Dan Drama Gong Itu ...


Oleh: Ibed Surgana Yuga

Apakah Bali memang tak lagi
membutuhkan drama gong?

SALAH satu keunggulan sebuah kebudayaan adalah kemampuannya untuk berubah. Untuk berubah, sebuah kebudayaan harus meraih sesuatu. Untuk berubah, sebuah kebudayaan harus rela kehilangan sesuatu. Dan kehilangan harus dicatat. Karena keunggulan lain dari sebuah kebudayaan adalah kemampuan dan kebetahannya untuk mencatat kehilangan demi kehilangan. Lalu untuk tidak melupakannya.

Tapi kehilangan bukanlah dosa. Barangkali bukan pula kesalahan. Hanya sedikit kekeliruan. Untuk menyenangkan hati, kita sebut saja sebagai keniscayaan zaman.

Ini adalah secarik catatan tentang kehilangan dari sebuah kebudayaan bernama Bali. Ya, walaupun belum sepenuhnya, Bali tengah menghadapi tanda-tanda akan kehilangan drama gong, sebuah bentuk teater yang belum terlalu lama kelahirannya, dibanding dengan bentuk-bentuk teater tradisi Bali pendahulunya. Kejayaannya di masa 1980-an hingga pertengahan 1990-an hanya “puncak kesementaraan”, di mana salah satu bentuknya mencapai kemapanan. Belum ada bentuk-bentuk baru, hasil upgrade baru, yang muncul, apalagi mapan. Pengulangan demi pengulangan yang dilakukan membosankan bagi penonton dan bagi orang-orang drama gong sendiri.

Makanya, siapa yang mau menonton drama gong sekarang? Bahkan di kamarnya sendiri, orang telah terlalu berlimpah dengan hiburan. Pun, siapa yang mau memainkan drama gong lagi? Petruk dan Dolar sudah main lawakan secara idependen di panggung lawak dan televisi, lepas dari komunitas drama gong yang lama membesarkannya. Mereka juga sudah ditarik industri hiburan televisi untuk main lawakan sepintas lalu atau berperan dalam video iklan produk-produk komersial. Beberapa pemain lain terdengar mencoba peruntungan di dunia politik praktis.

Apakah Bali memang tak lagi membutuhkan drama gong?

Selera Massa yang Dipermainkan
Dengan berbekal teori evolusi budaya, Koes Yuliadi (2005) mencatat masa kejayaan drama gong sebagai sebuah bentuk produk seni pertunjukan yang lebih mewakili kegelisahan, pandangan dan selera masyarakat. Menurutnya, drama gong mengambil hati masyarakat dan kemudian memudarkan popularitas arja dan topeng. Sebelumnya, topeng pernah menggeser posisi popoler gambuh di hati masyarakat.

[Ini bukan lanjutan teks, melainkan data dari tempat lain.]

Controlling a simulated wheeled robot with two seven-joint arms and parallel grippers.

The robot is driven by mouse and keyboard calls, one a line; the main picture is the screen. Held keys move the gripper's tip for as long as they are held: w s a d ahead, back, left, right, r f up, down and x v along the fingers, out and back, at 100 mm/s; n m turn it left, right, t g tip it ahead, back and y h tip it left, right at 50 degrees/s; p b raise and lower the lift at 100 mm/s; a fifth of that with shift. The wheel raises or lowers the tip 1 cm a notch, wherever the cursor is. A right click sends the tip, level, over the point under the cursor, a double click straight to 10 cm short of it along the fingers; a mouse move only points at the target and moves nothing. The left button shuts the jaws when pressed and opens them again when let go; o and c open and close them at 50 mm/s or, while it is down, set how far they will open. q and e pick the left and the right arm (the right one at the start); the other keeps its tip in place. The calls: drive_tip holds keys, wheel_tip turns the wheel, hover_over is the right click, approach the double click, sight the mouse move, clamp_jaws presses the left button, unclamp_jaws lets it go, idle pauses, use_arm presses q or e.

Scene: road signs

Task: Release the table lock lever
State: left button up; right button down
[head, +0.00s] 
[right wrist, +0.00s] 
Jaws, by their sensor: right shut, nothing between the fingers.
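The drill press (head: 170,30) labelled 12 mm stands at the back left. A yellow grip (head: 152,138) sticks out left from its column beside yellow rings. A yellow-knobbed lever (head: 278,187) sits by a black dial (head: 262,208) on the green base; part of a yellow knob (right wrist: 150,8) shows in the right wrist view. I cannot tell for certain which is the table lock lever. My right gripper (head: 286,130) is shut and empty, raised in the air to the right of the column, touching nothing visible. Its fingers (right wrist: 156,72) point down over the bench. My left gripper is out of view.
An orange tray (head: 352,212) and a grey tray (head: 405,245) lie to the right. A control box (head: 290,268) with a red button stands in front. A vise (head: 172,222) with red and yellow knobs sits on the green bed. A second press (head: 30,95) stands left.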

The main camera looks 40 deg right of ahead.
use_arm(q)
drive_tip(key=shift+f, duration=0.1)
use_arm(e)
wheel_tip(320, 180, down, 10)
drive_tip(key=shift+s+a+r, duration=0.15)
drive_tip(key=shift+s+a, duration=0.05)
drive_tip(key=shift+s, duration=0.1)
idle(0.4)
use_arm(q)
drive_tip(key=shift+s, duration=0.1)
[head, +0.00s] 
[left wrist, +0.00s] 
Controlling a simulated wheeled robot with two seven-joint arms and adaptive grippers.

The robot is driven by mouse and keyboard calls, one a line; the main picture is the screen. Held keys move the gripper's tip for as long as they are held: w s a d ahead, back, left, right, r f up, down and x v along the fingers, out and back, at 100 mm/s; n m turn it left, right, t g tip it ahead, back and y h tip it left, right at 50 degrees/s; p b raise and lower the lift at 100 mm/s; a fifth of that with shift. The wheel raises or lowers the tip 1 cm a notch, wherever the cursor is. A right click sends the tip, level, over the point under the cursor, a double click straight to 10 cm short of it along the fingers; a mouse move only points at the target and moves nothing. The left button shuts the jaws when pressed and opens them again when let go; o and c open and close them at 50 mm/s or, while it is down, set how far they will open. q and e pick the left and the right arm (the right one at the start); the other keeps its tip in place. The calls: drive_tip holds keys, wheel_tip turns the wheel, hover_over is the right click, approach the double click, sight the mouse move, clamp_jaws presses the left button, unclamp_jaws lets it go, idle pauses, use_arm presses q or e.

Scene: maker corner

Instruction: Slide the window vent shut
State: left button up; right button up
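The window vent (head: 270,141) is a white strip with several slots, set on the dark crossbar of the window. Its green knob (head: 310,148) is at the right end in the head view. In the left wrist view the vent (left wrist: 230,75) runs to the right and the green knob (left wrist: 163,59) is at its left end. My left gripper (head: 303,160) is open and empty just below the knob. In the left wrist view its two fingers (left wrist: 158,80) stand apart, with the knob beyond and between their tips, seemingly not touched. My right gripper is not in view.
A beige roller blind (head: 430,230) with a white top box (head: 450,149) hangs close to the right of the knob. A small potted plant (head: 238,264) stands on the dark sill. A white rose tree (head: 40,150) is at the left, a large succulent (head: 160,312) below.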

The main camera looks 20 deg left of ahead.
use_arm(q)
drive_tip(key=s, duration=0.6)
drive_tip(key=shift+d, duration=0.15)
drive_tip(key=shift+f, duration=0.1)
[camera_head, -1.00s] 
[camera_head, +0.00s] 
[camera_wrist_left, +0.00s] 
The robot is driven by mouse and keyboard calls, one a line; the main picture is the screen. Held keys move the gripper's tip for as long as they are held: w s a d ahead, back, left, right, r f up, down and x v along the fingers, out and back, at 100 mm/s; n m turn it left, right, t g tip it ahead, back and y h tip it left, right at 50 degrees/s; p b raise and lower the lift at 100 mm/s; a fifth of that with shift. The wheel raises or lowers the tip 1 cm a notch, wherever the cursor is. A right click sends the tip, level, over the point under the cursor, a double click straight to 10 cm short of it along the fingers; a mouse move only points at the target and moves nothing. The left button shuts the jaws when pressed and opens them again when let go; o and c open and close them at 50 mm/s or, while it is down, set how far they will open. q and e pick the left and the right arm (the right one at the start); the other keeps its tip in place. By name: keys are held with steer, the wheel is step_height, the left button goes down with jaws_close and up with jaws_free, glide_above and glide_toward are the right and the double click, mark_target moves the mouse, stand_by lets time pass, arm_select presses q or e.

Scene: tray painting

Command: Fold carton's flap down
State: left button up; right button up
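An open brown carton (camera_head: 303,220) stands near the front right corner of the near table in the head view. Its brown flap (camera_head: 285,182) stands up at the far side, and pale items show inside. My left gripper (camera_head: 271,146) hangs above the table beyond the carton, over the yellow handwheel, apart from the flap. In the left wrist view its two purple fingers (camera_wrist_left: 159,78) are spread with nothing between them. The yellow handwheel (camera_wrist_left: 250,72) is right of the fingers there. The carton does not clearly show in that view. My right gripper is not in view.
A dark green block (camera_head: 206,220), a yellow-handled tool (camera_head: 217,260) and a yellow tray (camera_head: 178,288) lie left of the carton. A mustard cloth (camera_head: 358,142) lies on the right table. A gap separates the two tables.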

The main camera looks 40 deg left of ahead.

Dan kini drama gong digempur dari segala lini oleh sebuah kekuatan besar yang menjelma di sekian banyak tubuh agen perubahan kebudayaan. Yang digempur sebenarnya bukan drama gong secara langsung, namun massa dengan tawaran-tawaran citra yang menggugah selera, merangsang pencapaian sebentuk gaya hidup baru. Drama gong lalu ditinggalkan massa, ditinggalkan penonton dan calon-calon penontonnya.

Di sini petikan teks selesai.